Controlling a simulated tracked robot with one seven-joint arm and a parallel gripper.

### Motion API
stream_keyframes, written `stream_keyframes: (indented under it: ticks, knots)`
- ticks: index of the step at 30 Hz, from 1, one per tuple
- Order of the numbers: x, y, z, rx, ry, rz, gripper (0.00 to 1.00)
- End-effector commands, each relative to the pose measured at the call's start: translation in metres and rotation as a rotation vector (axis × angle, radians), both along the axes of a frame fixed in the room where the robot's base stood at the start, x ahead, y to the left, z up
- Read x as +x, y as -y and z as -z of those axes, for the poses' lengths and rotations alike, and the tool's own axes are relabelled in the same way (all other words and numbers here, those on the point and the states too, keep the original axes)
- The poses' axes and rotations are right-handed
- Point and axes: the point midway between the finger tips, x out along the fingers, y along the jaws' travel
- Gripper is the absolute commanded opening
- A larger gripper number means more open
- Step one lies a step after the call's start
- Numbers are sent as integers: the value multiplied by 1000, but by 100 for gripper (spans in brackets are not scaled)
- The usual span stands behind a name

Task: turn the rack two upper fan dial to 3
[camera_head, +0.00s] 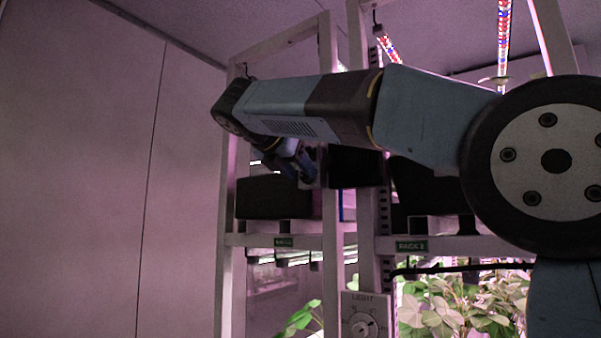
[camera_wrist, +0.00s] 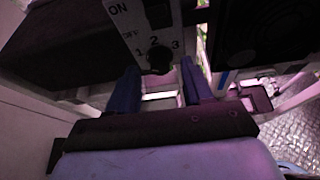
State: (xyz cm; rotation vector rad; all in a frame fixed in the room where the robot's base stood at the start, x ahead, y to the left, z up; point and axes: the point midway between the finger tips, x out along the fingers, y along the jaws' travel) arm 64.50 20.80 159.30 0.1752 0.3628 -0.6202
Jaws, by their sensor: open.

##############################

OBJECTIVE: Report how many lines in the data include the word "along", and give nothing but the count.

WRITTEN ANSWER: 3